Shell and its partners are expected to make a decision this year on whether to build the proposed project to liquefy gas for export to Asia.

“So we cannot ignore that component of it. Because if we do, we’ll find ourselves facing more and more challenges on the ground,” Pierce told a well-attended Gas Processing Association of Canada (GPAC) lunch on Wednesday.

She said the impact of current drilling is already causing some homeowners great concern.

Anti-oilsands groups opposing the expansion of the Trans Mountain pipeline were so successful that the only way the project could move forward was for the federal government to buy it. But while bitumen has been vilified as “dirty oil,” natural gas has enjoyed the benign image of a clean-burning “bridge” fuel to a zero-emissions future.

However, the anti-carbon crowd doesn’t see it that way.

“From the perspective of the groups that would like to oppose fossil fuel development, natural gas development is not a good thing,” Pierce said. “... And they’re not going away.”

She said the new opposition isn’t to LNG per se, but to upstream activity, including hydraulic fracturing, methane, increased seismic activity, increased carbon emissions and the cumulative impact of drilling.

“So if we look at it just from a production perspective ... we’re missing the other side of this, which is those who are opposed to it ... because they don’t want to see all that activity — which is why we need to get ahead of our own advocacy in preparation for that,” the LNG executive urged her industry audience.

“Because we will see the hydraulic fracturing review. We will see increasing requests for it to be a public interest hydraulic fracturing review. You will still see First Nations and other groups feeling as though the [industry isn’t] recognizing their interests and concerns.”

Pierce, who took part in a GPAC panel discussion on Canada’s natural gas future, exhorted people in industry to be proactive and to do the “social engineering” ahead of the technical engineering to get communities on side before filing regulatory applications.

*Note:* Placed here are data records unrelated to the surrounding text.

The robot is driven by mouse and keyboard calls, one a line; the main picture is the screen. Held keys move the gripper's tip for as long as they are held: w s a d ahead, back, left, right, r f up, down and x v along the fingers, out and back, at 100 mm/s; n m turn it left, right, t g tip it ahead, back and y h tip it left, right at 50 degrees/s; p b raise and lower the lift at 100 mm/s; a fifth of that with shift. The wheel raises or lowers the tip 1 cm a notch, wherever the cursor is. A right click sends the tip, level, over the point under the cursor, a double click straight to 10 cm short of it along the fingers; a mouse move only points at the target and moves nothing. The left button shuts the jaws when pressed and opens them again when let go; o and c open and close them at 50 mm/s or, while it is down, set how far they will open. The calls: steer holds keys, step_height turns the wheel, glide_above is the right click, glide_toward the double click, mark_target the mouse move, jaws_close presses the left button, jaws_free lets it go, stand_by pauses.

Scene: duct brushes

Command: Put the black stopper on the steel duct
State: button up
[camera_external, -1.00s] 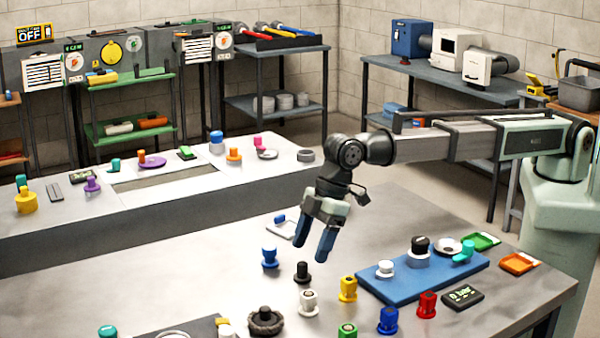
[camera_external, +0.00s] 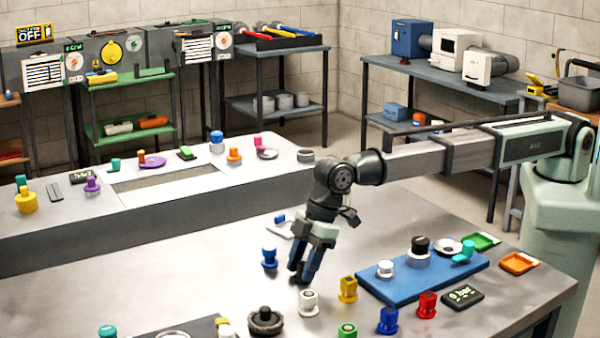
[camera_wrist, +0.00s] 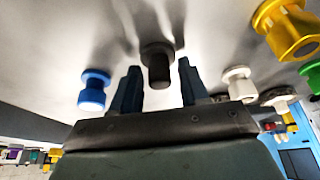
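The black stopper (camera_wrist: 157,65) stands upright on the table, between the two fingertips of my gripper (camera_wrist: 159,68) in the wrist view. Gaps show on both sides of it, so the fingers are open around it. In the external view my gripper (camera_external: 299,276) points down with its dark blue fingers low over the table, largely hiding the stopper. A grey metallic cylinder (camera_external: 418,259), which may be the steel duct, stands on the blue board (camera_external: 385,292). A black knob-like piece (camera_external: 420,243) sits on top of it.
A blue fitting (camera_external: 269,257) stands left of my gripper, with a white fitting (camera_external: 308,302) and a yellow one (camera_external: 348,289) close by at right. A dark handwheel (camera_external: 265,321) lies in front. A white piece (camera_external: 385,268) and a teal piece (camera_external: 463,252) stand on the board.

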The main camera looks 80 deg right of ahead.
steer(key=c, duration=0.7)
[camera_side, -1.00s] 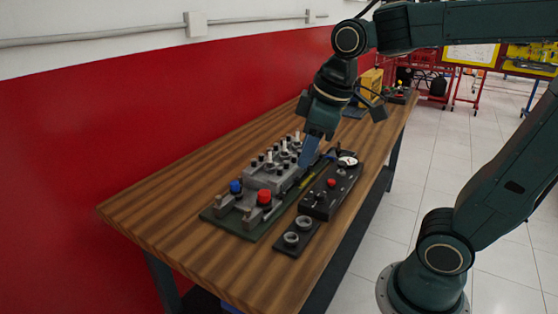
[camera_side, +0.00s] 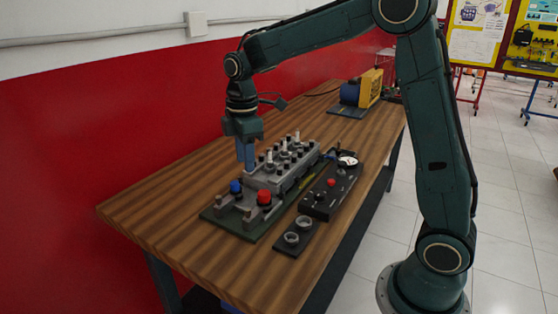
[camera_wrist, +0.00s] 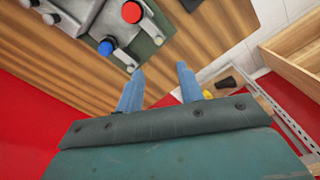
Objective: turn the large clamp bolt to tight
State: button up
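The engine trainer (camera_side: 222,216) is a grey block on a dark green base on the wooden bench. At its near end are a larger red-capped bolt (camera_side: 264,197) and a smaller blue-capped bolt (camera_side: 236,186); which is the large clamp bolt is not labelled, but the red one is bigger. The wrist view shows the red cap (camera_wrist: 131,12) and blue cap (camera_wrist: 106,47) beyond my fingers. My gripper (camera_side: 247,167) points down behind the blue cap, at the trainer's left side, apart from both caps. In the wrist view my gripper (camera_wrist: 160,76) has a clear gap between its blue fingers, empty.
A black control panel (camera_side: 331,190) and a small plate with two rings (camera_side: 297,237) lie right of the trainer. Several upright posts (camera_side: 284,148) rise from the block. A yellow machine (camera_side: 371,86) stands at the far end. The bench's near left is clear.

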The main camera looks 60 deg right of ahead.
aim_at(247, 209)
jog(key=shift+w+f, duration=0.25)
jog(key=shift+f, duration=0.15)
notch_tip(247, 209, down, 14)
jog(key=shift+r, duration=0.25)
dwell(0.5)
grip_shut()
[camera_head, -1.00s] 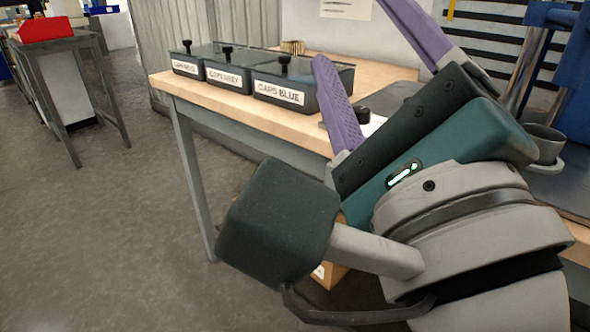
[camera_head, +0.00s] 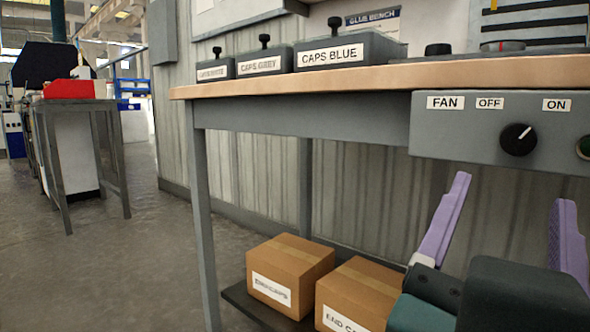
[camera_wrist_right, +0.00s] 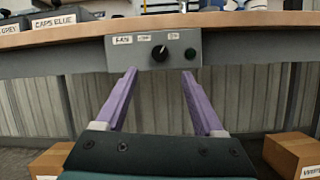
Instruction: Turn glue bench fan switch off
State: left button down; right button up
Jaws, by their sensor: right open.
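The fan switch is a round black knob (camera_head: 518,139) on a grey panel (camera_head: 460,145) under the bench top's front edge. Labels read FAN, OFF to the knob's upper left and ON to its upper right. Its white pointer line slants up and right, toward ON. The knob also shows in the right wrist view (camera_wrist_right: 159,53). My right gripper (camera_head: 512,190) is open and empty, its two purple fingers pointing up toward the panel. In the wrist view the fingertips (camera_wrist_right: 159,72) stand apart, below and to either side of the knob, not touching it. My left gripper is out of view.
A green button (camera_head: 584,147) sits right of the knob. The wooden bench top (camera_head: 300,84) overhangs above, holding several lidded bins, one marked CAPS BLUE (camera_head: 345,50). Cardboard boxes (camera_head: 290,272) stand on a low shelf underneath. A bench leg (camera_head: 203,220) stands left; open floor lies beyond.

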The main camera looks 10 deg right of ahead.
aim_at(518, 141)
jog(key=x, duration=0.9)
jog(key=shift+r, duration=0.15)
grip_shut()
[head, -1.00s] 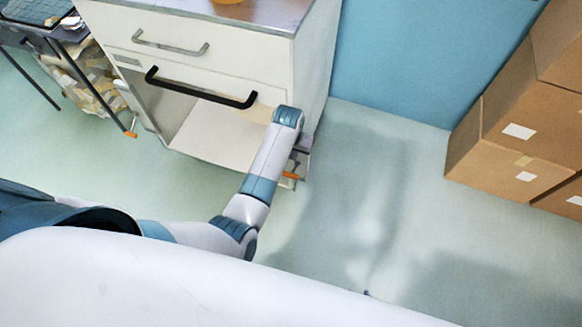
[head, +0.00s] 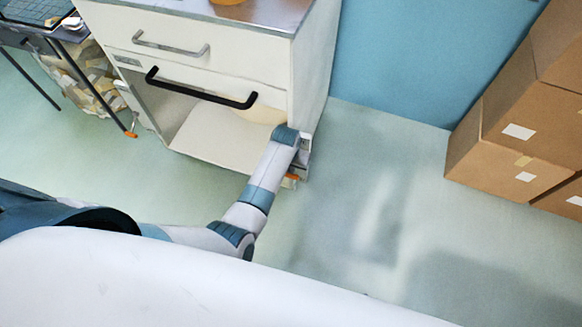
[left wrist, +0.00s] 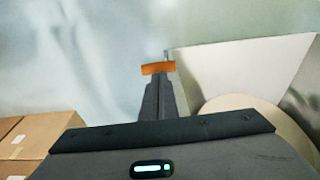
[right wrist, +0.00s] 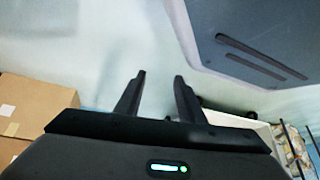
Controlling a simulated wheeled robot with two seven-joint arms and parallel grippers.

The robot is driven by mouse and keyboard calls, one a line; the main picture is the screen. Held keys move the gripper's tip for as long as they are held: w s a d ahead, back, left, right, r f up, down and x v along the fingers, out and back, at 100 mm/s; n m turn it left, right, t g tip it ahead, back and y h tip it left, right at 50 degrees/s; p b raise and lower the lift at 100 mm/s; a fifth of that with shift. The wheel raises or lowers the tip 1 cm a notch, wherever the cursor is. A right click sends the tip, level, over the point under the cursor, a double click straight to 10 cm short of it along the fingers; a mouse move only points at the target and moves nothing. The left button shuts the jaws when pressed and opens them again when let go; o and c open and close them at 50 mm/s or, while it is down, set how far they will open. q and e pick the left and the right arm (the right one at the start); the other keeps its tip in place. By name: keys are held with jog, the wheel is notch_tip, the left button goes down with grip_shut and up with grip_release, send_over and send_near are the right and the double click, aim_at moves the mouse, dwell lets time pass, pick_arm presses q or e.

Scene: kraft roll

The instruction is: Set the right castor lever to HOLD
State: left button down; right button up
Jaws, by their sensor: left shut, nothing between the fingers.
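The right castor lever is a small orange tab (head: 291,177) at the foot of the white cabinet's (head: 317,75) right front corner. My left arm partly covers it in the head view. The left wrist view shows the orange lever (left wrist: 158,68) right at the tips of my left gripper (left wrist: 159,78). Those fingers are shut with nothing between them; I cannot tell whether they touch the lever. Lettering such as HOLD is not readable. My right gripper (right wrist: 158,78) is open and empty in the right wrist view, away from the lever.
A second orange lever (head: 131,134) sits at the cabinet's left foot. A black handle (head: 200,90) crosses the front above an open compartment holding a pale round thing (head: 262,113). Cardboard boxes (head: 520,125) stand at right. The floor between is clear.

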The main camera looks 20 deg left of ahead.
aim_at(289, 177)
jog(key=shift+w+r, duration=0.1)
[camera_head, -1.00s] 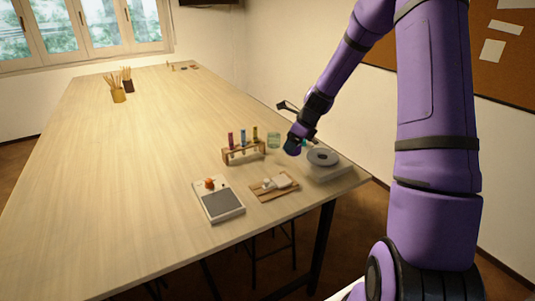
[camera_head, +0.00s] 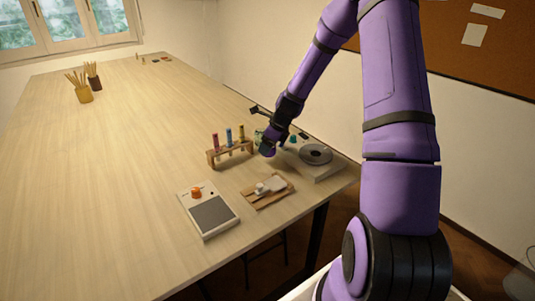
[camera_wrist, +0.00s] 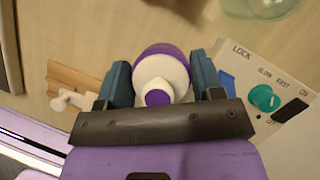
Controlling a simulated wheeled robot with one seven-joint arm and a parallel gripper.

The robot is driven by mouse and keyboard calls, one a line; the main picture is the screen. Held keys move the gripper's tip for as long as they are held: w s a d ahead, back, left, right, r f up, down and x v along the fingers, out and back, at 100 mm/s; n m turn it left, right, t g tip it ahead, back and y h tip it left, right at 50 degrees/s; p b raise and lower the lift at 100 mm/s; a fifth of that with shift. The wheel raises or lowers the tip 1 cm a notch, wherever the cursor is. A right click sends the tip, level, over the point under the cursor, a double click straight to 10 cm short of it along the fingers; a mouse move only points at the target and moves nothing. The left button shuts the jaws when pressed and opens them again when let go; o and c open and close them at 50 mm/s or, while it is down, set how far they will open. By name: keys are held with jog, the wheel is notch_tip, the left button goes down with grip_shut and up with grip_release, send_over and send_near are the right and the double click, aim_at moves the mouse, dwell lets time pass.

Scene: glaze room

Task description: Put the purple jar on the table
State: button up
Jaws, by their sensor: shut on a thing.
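The purple jar (camera_wrist: 160,60), white with a purple band and a purple knob, sits between my gripper's fingers in the wrist view. My gripper (camera_wrist: 160,82) is shut on it, one blue finger on each side. In the head view my gripper (camera_head: 267,147) is low over the near right part of the table (camera_head: 130,150), between the test-tube rack and the white turntable device; the jar is hidden there. I cannot tell whether the jar touches the table.
The tube rack (camera_head: 231,153) stands left of my gripper and the white device (camera_head: 325,170) with a round plate stands right. A wooden board (camera_head: 262,199) and a grey-topped scale-like device (camera_head: 209,221) lie nearer. A clear glass (camera_wrist: 258,6) is close by.

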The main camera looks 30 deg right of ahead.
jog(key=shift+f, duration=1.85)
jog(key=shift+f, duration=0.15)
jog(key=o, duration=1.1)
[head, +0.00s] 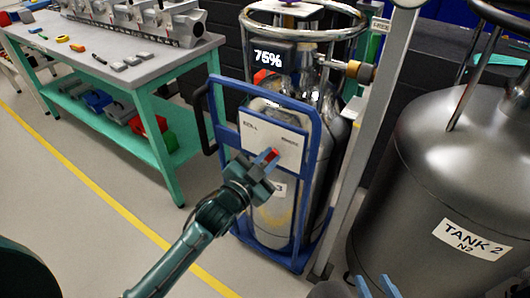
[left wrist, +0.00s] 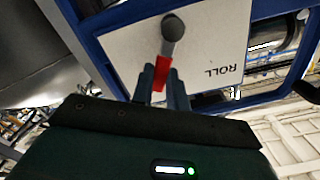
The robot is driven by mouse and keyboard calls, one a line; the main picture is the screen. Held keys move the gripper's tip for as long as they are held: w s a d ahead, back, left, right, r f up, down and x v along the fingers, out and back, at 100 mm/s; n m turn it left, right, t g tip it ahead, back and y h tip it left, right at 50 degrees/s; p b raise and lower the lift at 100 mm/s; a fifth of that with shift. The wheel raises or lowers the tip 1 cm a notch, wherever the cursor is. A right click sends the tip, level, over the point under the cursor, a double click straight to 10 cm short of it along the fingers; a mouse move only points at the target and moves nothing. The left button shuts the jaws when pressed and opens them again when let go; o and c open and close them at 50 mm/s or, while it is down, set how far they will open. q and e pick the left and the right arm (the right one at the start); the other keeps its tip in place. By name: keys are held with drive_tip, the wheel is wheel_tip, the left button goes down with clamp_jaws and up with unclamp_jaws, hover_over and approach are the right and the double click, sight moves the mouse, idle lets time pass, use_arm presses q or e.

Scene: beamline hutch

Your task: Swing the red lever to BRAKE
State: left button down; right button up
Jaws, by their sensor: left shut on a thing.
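The red lever (head: 269,156) is on a white plate (head: 288,141) on the blue cylinder cart (head: 318,150). ROLL is at the plate's left in the head view; the label at its right is too small to read surely. My left gripper (head: 263,168) is shut on the lever. In the left wrist view the red part (left wrist: 162,73) sits between the two fingers (left wrist: 163,88), below a grey rounded piece (left wrist: 172,27). ROLL appears upside down there. My right gripper (head: 376,287) shows at the bottom edge, its two blue fingertips apart and nothing visible between them.
The cart carries a silver cylinder (head: 270,220) with a 75% display (head: 268,58). A large grey tank (head: 440,150) marked TANK 2 stands at right. A green-framed workbench (head: 150,75) is at upper left. Floor with a yellow line (head: 108,200) lies clear at left.

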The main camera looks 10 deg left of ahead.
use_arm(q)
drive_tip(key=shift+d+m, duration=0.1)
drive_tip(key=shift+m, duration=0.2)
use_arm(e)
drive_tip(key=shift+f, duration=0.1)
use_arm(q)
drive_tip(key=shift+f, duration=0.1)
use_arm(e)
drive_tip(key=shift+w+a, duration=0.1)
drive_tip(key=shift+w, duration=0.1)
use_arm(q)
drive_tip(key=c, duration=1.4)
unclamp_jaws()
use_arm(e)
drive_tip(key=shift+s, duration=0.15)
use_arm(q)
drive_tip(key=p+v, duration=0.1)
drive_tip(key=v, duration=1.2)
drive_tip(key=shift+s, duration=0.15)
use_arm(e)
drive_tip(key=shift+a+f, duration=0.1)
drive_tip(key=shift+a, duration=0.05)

“So let us not lose sight of the fact of the opportunities, but also the challenges that we will face if we don’t do it right,” she said. “That is taking care of the environment. That is consulting with locals to get their support in advance, helping to fill the vacuum, which by the way, is being filled by those who would oppose upstream development. Let’s get our own advocacy in there and fill the vacuum.”

When it comes to getting the community onside, Pierce knows what she is talking about. LNG Canada has “almost 100 per cent” First Nations support for the LNG project and related pipeline, she said. “It is unprecedented.” Pierce said, noting that people have lawn signs saying, “We want LNG Canada.”

The reason, she said, is that LNG Canada talked to people at the grassroots level and listened to local concerns. “We embedded them in the environmental permitting process for our consultations before we even filed an application.”

She urged people in the oil and gas industry to become better communicators. While those in charge of projects are highly skilled technically, their Achilles’ heel, as Pierce sees it, is an inability to explain how a development will benefit local communities.

“We knew how to do all the engineering but the social engineering was zero.”

She added: “Why does LNG Canada have support? Because on some level, on one issue or another, we’re connecting with people on things that are important to them. Why does one person in Terrace want LNG Canada to go ahead? He recognizes the opportunity, not that he’s going to have a job in the plant, but because he knows his housing value is going to go up. And ... maybe his kids will come back home.

“So when we start to actually communicate in ways with local people that will mean something to them, that makes a difference. And so all of those people who were just sort of listening to you become advocates. We have now advocates for this project — advocates in the environmental permitting process, advocates to Ottawa, advocates to Victoria. They have rallies — grassroots rallies. I’ve done nothing — they do it on their own.”